Résumé de l’argumentation

A.  Observation du fonctionnaire s’estimant lésé

[15]   M. Cross est devenu un PG-2 rétroactivement au 17 février 1997.  Bien que la lettre d’offre ne prévoie pas de rétroactivité pour les heures de travail, elle précise que la semaine de travail est de 37,5 heures à compter du 20 avril 2004. Avant cette date, le fonctionnaire s’estimant lésé a travaillé 2,5 heures par semaine de plus que les heures requises d’un PG. En vertu du paragraphe 45.02 de la convention collective PG, un employé a droit à une rémunération pour services rendus au taux précisé à l'appendice A.  La Directive prévoit également que les procédures d'entrée de paye prévues dans la Directive doivent être suivies, et l’exemple 2 de l’annexe B, qui est semblable à la situation du fonctionnaire s’estimant lésé, montre qu’il faut utiliser les heures réelles de travail.

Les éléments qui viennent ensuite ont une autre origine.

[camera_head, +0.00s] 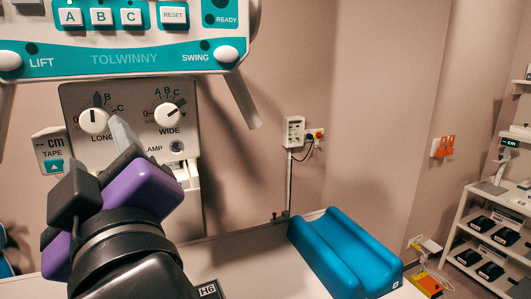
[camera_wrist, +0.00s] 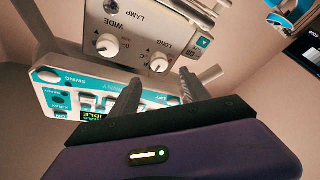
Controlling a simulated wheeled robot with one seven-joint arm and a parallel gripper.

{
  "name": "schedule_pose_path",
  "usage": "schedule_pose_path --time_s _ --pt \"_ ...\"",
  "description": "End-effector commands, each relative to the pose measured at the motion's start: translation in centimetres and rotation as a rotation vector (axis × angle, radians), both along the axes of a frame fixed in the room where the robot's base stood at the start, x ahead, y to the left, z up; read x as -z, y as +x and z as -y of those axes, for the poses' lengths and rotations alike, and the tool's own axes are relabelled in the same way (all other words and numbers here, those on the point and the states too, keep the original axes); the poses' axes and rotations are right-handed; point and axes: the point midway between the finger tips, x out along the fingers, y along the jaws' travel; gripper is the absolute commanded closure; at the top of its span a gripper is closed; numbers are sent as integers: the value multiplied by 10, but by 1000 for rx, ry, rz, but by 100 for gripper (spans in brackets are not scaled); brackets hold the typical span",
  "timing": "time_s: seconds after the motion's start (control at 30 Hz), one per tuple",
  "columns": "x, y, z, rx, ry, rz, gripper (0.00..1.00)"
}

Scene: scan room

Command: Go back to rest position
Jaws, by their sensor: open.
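My gripper (camera_head: 145,152) is raised at the left in the head view, in front of a grey knob box (camera_head: 142,118). In the wrist view my gripper (camera_wrist: 160,88) has two dark fingers spread apart with nothing between them. The knob box (camera_wrist: 136,14) shows beyond the fingertips there, with its WIDE and LONG knobs. I cannot tell whether a fingertip touches it; the fingers look clear of the knobs. My gripper hides part of the box's lower left in the head view.
A white and teal control panel (camera_head: 125,60) hangs above the box; it also shows in the wrist view (camera_wrist: 75,80). A blue trough-shaped cushion (camera_head: 345,252) lies on the pale table (camera_head: 250,265). A shelf rack (camera_head: 480,230) stands at right.

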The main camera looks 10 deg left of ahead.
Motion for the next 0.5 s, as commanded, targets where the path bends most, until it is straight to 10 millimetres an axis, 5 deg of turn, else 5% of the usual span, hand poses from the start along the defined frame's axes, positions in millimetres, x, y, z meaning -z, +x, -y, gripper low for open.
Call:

[16]   Le témoin de l’employeur n’avait lu aucun des documents préparés au niveau local et, comme l’employeur n’avait pas convoqué d’agents locaux de la paye et des avantages sociaux, le syndicat n’a pas eu le loisir de les questionner. 

[17]   Le document montrant l’horaire de sa semaine de travail comprimé confirme que M. Cross a travaillé 40 heures par semaine. Or, l’employeur ne l’a pas rémunéré pour ces heures de travail supplémentaires. Les chèques de paie du salaire rétroactif indiquent que les heures de travail par semaine étaient de 37,5 alors que les heures réellement travaillées s’élevaient à 40, comme en témoigne la fiche de paye datée du 18 février 1998 (pièce G-10).  M. Bettencourt a expliqué qu’il était impossible pour un fonctionnaire de vérifier si les calculs indiqués sur son chèque de paye étaient exacts. À son avis, il serait plus juste que les services de la paye et des avantages sociaux invitent les fonctionnaires dans la situation de M. Cross à une entrevue afin de leur expliquer les calculs. 

[18]   Le fonctionnaire s’estimant lésé accepte le taux de rémunération de 35 969 $ pour le poste de PG-02 prévu dans sa convention collective et admet que ses calculs de la différence de salaire sont assez proches de ceux de l’employeur, même si ses propres calculs étaient approximatifs. Il n’en demeure pas moins qu’il n’a pas été rémunéré au taux approprié pour les 910 heures qu’il a travaillées. Malgré l’explication donnée par Mme Marchand-Bigras, M. Bettencourt n’est pas convaincu que l’employeur a comptabilisé les 910 heures qu’il qualifie de « manquantes » étant donné que la formule qu’utilise l’employeur ne tient pas compte du fait que M. Cross travaillait huit heures par jour. Le syndicat a fait remarquer que le premier échelon salarial des PG-02 n’a rien à voir avec les taux de rémunération des GS.  En conclusion, on m’a renvoyé à la décision Rooney c. Conseil du Trésor (Environnement Canada), dossier de la CRTFP  166-2-25979 (1995).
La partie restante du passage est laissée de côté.